When determining an appropriate penalty, the Commission considers the following factors: (1) the employer's size of business; (2) the gravity of the violation; (3) the good faith of the employer, and (4) the employer's history of previous violations. 29 U.S.C. § 666(j). In D & S Grading we affirmed the ALJ's penalty based on its reasoning that the company had continued to provide unsafe working conditions despite numerous citations and fines. 899 F.2d at 1148.
Here, the ALJ explained that the Secretary based the penalty amount on Latite's history of similar violations and lack of good faith based on its failure to remedy the problem. Further, the Secretary determined the severity of the violation to be "high-greater" because the type of injury that could result from the violation was death. Further, it determined the probability of injury was high because of the "length of time, the height and number of people involved." With those factors, the Secretary multiplied the penalty by five, which was the number of times Latite had been cited.

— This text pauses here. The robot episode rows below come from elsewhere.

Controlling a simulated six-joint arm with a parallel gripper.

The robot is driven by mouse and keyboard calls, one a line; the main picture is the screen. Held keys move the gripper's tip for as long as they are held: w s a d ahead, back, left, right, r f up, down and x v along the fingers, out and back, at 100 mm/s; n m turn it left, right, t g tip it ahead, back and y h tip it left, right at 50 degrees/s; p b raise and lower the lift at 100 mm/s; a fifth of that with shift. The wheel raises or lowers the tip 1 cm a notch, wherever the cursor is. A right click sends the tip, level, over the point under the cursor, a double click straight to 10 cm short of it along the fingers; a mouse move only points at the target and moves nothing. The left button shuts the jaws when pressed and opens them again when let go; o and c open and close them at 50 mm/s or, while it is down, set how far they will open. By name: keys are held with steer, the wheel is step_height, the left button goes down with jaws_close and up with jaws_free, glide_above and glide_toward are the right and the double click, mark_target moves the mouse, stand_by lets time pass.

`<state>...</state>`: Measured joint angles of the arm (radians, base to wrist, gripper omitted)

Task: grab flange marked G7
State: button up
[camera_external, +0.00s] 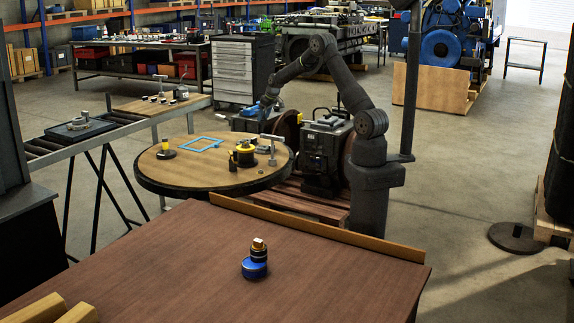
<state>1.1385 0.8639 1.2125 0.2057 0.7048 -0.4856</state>
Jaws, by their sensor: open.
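No G7 mark can be read at this size, so I cannot tell which piece is the flange G7. A round grey flanged part (80,123) lies on a dark plate on the roller conveyor at left. A dark disc with a yellow top (166,150) stands near the left of the round table (200,175). A yellow and black part (245,154) stands near that table's middle right. A blue part with a dark, brass-topped knob (255,265) stands on the brown table in front. My gripper (267,101) is open, small in view, above the round table's back edge, apart from these pieces.
A blue square outline (201,144) is on the round table. A T-handled metal piece (272,149) stands right of the yellow part. A board (140,105) with several small dark pieces is on the conveyor. The brown table (150,270) is mostly clear.

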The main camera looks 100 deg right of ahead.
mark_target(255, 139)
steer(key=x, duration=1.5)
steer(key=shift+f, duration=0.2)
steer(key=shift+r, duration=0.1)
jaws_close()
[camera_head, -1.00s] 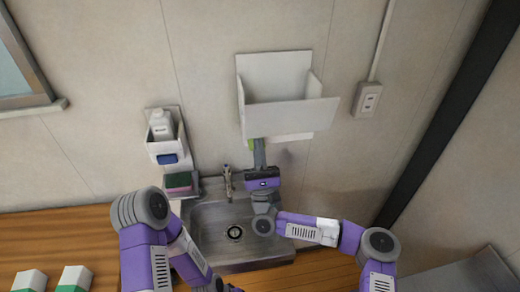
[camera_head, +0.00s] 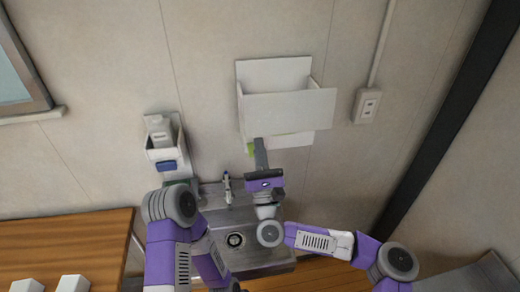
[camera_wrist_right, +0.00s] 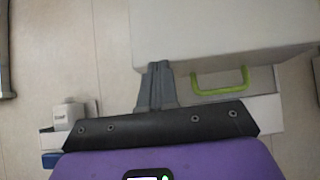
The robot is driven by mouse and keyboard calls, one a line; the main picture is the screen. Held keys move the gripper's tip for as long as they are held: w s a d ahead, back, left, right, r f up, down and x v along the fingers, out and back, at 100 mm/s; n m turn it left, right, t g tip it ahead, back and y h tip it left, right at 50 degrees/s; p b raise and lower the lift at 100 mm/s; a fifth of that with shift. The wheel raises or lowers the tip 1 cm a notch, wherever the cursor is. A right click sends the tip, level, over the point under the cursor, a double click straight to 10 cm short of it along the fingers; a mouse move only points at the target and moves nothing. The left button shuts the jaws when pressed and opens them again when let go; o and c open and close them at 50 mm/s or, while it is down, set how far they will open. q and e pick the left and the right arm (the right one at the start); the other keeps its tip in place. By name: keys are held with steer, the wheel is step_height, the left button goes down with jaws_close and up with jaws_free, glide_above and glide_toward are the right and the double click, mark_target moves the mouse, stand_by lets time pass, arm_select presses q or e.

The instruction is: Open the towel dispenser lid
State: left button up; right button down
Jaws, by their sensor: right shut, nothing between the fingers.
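The towel dispenser (camera_head: 288,106) is a white box on the wall above the sink, with a broad front panel and a taller back plate. A green handle (camera_wrist_right: 222,82) shows at its lower edge in the right wrist view; only a bit of green shows in the head view (camera_head: 250,149). My right gripper (camera_head: 260,143) points up at the dispenser's lower left part. In the wrist view its fingertips (camera_wrist_right: 159,64) are together and empty, left of the handle and apart from it in the picture. Contact with the dispenser cannot be told. My left gripper is out of view.
A metal sink (camera_head: 255,250) with a tap (camera_head: 227,187) lies below. A socket (camera_head: 367,105) is at right. A wooden counter (camera_head: 70,240) stands at lower left.

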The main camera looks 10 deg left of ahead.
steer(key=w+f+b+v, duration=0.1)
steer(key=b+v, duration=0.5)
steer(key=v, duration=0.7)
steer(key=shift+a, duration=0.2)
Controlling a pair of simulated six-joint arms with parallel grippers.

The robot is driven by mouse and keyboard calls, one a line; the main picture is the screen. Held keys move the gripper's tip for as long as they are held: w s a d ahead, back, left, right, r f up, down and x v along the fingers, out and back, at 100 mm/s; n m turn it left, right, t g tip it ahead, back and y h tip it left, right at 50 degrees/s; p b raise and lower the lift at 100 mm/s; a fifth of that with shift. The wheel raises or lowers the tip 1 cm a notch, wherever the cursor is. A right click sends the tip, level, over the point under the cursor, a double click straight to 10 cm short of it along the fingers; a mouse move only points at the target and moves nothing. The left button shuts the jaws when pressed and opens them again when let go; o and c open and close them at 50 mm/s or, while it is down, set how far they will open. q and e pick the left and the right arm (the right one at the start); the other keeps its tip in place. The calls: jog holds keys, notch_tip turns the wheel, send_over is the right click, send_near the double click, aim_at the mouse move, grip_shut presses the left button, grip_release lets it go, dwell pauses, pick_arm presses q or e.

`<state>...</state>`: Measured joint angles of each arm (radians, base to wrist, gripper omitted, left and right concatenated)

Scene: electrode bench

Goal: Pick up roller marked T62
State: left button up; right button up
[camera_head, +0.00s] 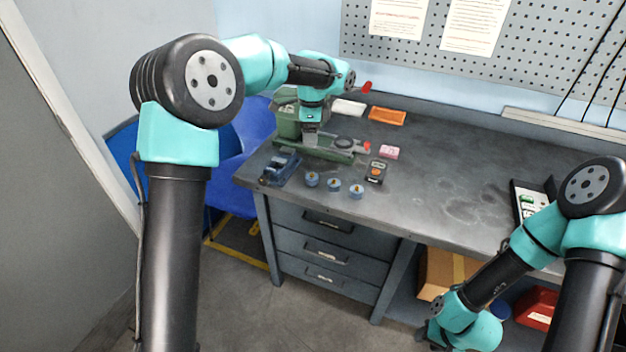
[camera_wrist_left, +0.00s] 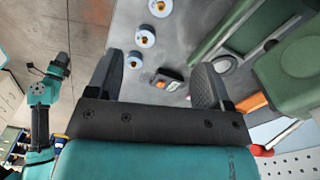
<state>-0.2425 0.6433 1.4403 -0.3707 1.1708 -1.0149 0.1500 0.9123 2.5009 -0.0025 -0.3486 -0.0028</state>
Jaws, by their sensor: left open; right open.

We agree with the ALJ that the penalty was warranted. Latite continued to engage in practices that violated regulations and put its employees at risk of death or injury. That this particular citation did not involve conditions as dangerous as others that Latite did not receive fines for is of no moment: apparently previous lenity resulted in Latite's sense of impunity. Further, the seriousness of the citation cannot be adjudged by how long the agency took in issuing its citation because we have no way assessing how busy the agency was at that time or what information was required to make the citation.
For the foregoing reasons, the decision of the ALJ is affirmed.